I see an implied primitivism in this view. Past eras of history were simple, much more local. Then when you make a decision, all the necessary thinking is right there in front of you. Modernity has produced interlocking webs that remove an individual from the full context in which the products around them come from, becoming overly complex ethically and morally in the process. This vaguely reminds me of Jean-Jacques Rousseau’s idea of the innocent noble savage or that mass society corrupts individuals, and also Mahatma Gandhi’s view that humans are best off living local lives in their small communities but that mass travel and communication has corrupted humanity as it forced it to scale up. In contrast to many primitivist thinkers, though, the show does not consider a return to “simple society” to be realistic, instead ultimately arguing that the retribution nature of moral criticism is what has got to give. 

As an anthropologist, I view such primitivism as an oversimplification of past periods of human history. Humanity has almost always been interconnected in multilayered connections. The show imagines the past as a kind of simplified ideal that solves some of the complexities they see in today’s world. I would say that individual decisions have always been complex, with full knowledge of the implications of one’s actions across other communities beyond one’s familiarity practically unknowable. 

Second, by arguing that absolutely no one has gotten into The Good Place, the show implies that modern injustices implicate everyone to an overwhelming degree, which flies in the face of how injustice seems unevenly distributed in the world. The show consistently states that no one has gotten into the Good Place for 500 years. So the societal shifts that prevented people from being able to get into the Good Place started 500 years ago. That corresponds rather well to the rise of European colonialism and the start of what many historians call the “modern era” in the 1500s and 1600s (and the very end of the 1400s). European colonialism changed many of the global relationships and power dynamics around the world, resulting in the societal systems that still last in various forms today (such as capitalism, which the current distribution of places in the world are “wealthy” and not, etc.). These systems seem to be exactly what creates the complex social systems that make moral decision-making now overly complicated. 

The show portrays everyone as damned with no distinction of their position within these global forces, despite the fact that people have had very different positions within these systems. For starters, 500 years ago was the start of European’s subjugating large parts of the world and forcing pretty much all other peoples to produce resources for their benefit. Sure, overtime this may have embroiled people born in Europe and maybe even their colonies in implied forms of complicity against injustice outside of their control, but it took hundreds of years for European colonialism to cast its shadow across the entire world.
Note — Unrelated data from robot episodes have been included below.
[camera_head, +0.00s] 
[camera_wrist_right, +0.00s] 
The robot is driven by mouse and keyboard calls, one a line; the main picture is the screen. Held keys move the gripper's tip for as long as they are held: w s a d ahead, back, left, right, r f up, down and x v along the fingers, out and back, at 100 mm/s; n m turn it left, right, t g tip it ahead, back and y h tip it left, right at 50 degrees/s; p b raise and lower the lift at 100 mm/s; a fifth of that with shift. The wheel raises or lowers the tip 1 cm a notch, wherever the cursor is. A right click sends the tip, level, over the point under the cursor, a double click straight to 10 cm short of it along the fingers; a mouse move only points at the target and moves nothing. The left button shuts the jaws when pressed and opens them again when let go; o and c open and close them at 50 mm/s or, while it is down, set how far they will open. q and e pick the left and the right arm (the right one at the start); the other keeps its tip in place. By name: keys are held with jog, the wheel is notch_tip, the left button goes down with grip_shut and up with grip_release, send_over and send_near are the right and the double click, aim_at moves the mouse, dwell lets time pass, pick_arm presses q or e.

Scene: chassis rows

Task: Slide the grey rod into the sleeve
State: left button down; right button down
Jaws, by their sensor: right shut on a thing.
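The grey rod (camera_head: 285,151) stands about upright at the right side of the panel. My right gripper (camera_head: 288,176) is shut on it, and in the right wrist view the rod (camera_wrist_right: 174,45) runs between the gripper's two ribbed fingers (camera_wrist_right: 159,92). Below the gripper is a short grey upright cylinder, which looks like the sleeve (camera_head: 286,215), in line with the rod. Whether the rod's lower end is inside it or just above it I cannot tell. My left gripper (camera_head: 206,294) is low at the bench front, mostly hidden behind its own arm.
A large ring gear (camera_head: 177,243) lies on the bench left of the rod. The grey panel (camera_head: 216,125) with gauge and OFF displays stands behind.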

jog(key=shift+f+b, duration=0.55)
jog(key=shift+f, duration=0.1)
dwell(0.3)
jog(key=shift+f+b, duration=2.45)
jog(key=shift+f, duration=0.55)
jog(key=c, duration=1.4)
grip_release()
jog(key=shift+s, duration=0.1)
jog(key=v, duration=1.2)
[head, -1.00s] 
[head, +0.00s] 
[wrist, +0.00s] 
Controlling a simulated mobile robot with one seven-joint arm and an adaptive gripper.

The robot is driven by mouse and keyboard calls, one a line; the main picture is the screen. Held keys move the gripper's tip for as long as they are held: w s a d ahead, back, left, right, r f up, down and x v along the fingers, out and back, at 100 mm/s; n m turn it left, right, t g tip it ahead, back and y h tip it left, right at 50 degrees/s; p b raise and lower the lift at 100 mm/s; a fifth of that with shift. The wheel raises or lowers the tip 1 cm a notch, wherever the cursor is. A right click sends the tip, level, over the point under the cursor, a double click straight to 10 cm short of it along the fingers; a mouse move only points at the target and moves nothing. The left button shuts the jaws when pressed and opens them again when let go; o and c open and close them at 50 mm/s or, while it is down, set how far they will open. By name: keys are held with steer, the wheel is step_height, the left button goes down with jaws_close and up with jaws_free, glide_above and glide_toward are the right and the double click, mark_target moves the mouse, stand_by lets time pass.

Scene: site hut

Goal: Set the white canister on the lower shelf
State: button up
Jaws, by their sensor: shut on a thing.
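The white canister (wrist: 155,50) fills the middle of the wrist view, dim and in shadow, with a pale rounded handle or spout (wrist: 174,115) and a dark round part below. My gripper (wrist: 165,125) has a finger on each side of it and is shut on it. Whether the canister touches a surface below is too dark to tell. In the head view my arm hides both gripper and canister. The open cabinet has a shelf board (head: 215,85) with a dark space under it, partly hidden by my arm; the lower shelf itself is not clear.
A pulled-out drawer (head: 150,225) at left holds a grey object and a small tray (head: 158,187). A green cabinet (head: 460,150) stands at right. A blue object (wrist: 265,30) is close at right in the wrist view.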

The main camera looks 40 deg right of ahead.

It did not just start 500 years ago. What about people in Oceania who due to geographic isolation had no real contact with Europeans or those implicated in European colonization until the 1700s or 1800s? For example, was everyone from Australia in the 1600s, who had no knowledge of these forces because they did not know about these other parts of the world, subjected to eternal damnation for all time? The show says, “Yes,” when it says that absolutely no human has been able to make it to the Good Place in the last 500 years, even though some of their societies may have looked more like the hunter-gathering society the boy discussed above lived in. This arbitrary caught off of 500 years makes some sense within European history, and in presenting it as such a unilateral caught off, they are eurocentrically presenting European history as the history of all peoples. 

Furthermore, it almost exclusively portrays everyone as beneficiaries of this inevitable system, despite the fact that inequalities distribute decision-making unequally. The victims of modern injustices are just as damned for all time as those who benefit from or at least live in a society that benefits from such injustices. For example, the oppressed farmer who picked the flower in the above example would also be damned for all time. Was this farmer’s decision just as complicit in systems of injustice? 
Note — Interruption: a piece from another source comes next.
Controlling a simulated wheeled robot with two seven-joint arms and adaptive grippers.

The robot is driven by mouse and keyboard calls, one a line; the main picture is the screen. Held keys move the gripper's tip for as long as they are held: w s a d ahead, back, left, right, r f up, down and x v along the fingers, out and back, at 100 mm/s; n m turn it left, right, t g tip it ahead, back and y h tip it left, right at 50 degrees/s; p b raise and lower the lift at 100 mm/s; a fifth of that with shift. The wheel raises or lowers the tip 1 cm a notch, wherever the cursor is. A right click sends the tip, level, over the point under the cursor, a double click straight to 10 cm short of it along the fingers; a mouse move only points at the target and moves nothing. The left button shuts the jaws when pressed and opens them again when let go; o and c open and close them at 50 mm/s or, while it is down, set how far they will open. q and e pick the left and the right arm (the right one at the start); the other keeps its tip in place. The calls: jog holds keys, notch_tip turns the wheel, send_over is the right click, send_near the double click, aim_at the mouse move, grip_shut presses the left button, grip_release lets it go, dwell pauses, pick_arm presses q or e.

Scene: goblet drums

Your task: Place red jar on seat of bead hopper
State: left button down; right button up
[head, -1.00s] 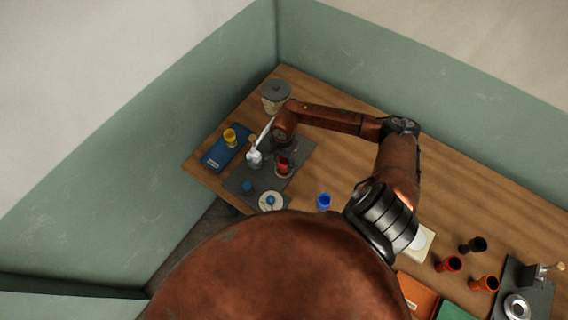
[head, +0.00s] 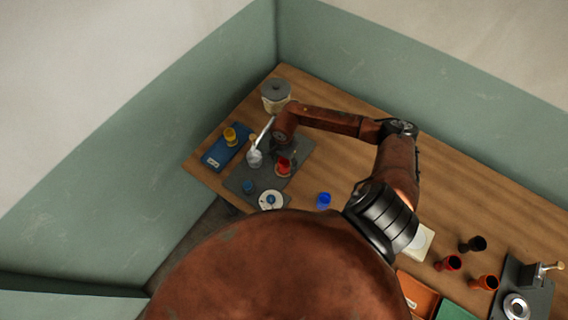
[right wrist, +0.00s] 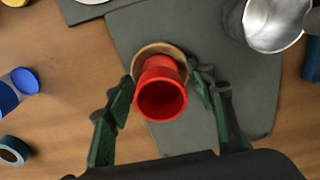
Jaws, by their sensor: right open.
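The red jar (head: 283,166) stands on the dark grey mat at the left end of the table. In the right wrist view the red jar (right wrist: 160,92) stands upright with its open mouth toward the camera, over a round tan disc (right wrist: 150,49). The disc looks like a seat, but I cannot tell whether it belongs to the bead hopper. My right gripper (right wrist: 165,95) is open, with one finger on each side of the jar and gaps visible. In the head view its arm reaches over the mat and partly covers this area. My left gripper is not in view.
A silver jug (right wrist: 268,22) stands close beside the right finger. A blue cup (head: 323,200), a white plate (head: 263,207), a blue tray (head: 213,159) and a lidded container (head: 275,98) are around. Dark, red and orange cups and a dark machine (head: 540,297) stand at the right.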

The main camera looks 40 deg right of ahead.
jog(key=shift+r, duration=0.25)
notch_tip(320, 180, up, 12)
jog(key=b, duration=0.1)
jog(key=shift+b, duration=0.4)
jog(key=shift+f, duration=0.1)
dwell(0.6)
Consider an example of US slavery to illustrate how absurd that would. During the slave era around the 1830s to 1850s, large swathes of US Americans were complicit in the slave trade. Not just the slave owners who directly owned the slaves, but the (usually) white managers who oversaw the slaves work each day, those who transported the cotton in the South and beyond, made it into shirts (at that time, increasingly this happened in mills in the US North and England), the banks (usually in the North) who organized and traded off of Southern Cotton from the South, and other parts of the world that bought the cheap textiles. Sure, the system was an awful injustice with multiple layers of complicity, but how complicit was your average Black slave? He or she has no (or little) choice in producing the cotton and very limited choices in terms of what they consume as “owned property.” But in the show, that slave received eternal damnation, since their choices evidently also made the world a worse place. 

This view of the modern world in terms of becoming trapped by complex choices where it’s unrealistic to understand and respond properly to how everyday decisions and objects prioritizes the perspective of the privileged beneficiaries of these global forces. It reflects a bias for the experience of US Americans, especially US Americans who are middle class or above, the show’s primary audience. The United States has been a major beneficiary of the global world order, with many parts of the world directly or indirectly committed to producing items to feed our economy, often with unjustly poor wages and conditions. 

Thus, I think the show compellingly demonstrates one way to experience the funneling of vast resources to the United States and other places that primarily benefit from the contemporary global system. In the US, this can feel like an uncertainty over the morality of how the various goods we might buy have arrived on our shelves and the difficulties understanding the ins-and-outs of the vast supply chains necessary to provide us with these cheap goods in the first place. To be clear, they have great insights into what this experience is like, something uncommon for sitcoms to try to tackle. 

At the same time, by universalizing it as the experience of every single human over the last 500 years, it reflects a bias towards a rather limited and privileged perspective on these global forces. The idea that this is just as much a problem for slaves as discussed above, for example, or that their decisions also have made them complicit in unjust systems resulting in their damnation is insulting. The same would also apply to the other forms of injustice and oppression committed around the world. It tangles the beneficiaries and victims of injustices as just as complicit in the system itself. I appreciate that the show tries to tackle the moral complexity of basic life decisions and injustices committed around the world, but I wish it had done so in a way that did not imply that everyone had the same basic experience of these injustices.